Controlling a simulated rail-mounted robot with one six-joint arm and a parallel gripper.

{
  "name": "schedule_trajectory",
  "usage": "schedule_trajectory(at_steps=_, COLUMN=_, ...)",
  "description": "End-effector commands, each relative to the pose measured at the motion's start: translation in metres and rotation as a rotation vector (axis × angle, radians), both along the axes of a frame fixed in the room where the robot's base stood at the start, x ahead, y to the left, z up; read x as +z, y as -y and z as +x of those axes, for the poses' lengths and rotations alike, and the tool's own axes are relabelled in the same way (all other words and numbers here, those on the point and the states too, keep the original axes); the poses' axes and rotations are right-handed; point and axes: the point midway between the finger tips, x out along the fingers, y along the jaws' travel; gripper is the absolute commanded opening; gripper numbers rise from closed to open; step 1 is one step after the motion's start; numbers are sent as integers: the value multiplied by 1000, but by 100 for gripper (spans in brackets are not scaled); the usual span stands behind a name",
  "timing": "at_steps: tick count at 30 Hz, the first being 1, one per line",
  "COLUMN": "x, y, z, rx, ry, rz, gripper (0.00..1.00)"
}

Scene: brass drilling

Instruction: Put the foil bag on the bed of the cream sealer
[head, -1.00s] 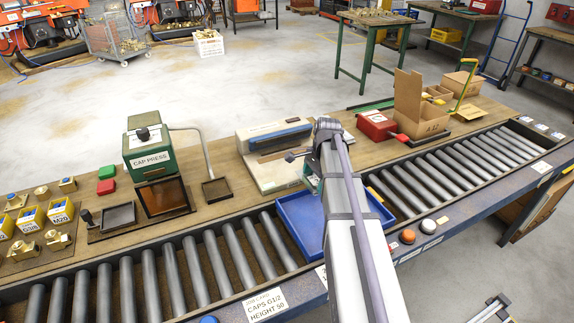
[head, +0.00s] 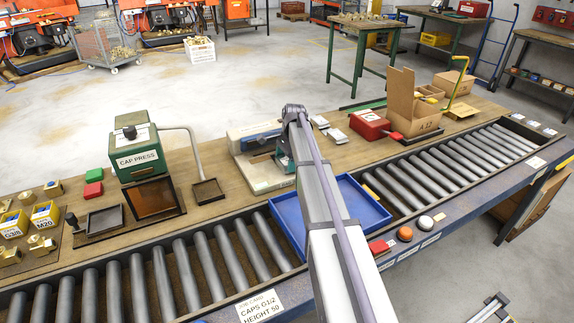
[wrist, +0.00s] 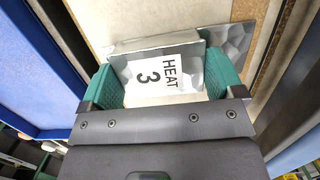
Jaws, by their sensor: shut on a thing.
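The cream sealer (head: 262,178) stands on the bench behind the roller track, left of my arm, with a blue-grey upper part at its back. My gripper (head: 284,160) is over the right part of the sealer. In the wrist view its two teal fingers are shut on the silver foil bag (wrist: 165,75), which shows a white label reading HEAT 3. The sealer's cream surface (wrist: 135,20) shows beyond the bag. The bag is hidden by my gripper in the head view. I cannot tell whether it touches the bed.
A blue tray (head: 372,205) lies on the rollers in front, partly under my arm. The green cap press (head: 138,153) stands to the left, with a small dark tray (head: 207,191) between it and the sealer. A red box (head: 369,125) and silver packs (head: 335,135) are to the right.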

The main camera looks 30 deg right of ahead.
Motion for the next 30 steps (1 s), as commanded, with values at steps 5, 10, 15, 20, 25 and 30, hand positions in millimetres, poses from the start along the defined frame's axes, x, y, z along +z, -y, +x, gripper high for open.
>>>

• • •

**SHORT TASK**
Give only the lines from the one with "tick count at" to the one with "[wrist, +0.00s]", both included, again and exactly; leave the images out.

**RESULT**
  "timing": "at_steps: tick count at 30 Hz, the first being 1, one per line",
  "COLUMN": "x, y, z, rx, ry, rz, gripper (0.00..1.00)"
}

Scene: brass drilling

Instruction: Put the foil bag on the bed of the cream sealer
[head, -1.00s] 
[head, +0.00s] 
[wrist, +0.00s] 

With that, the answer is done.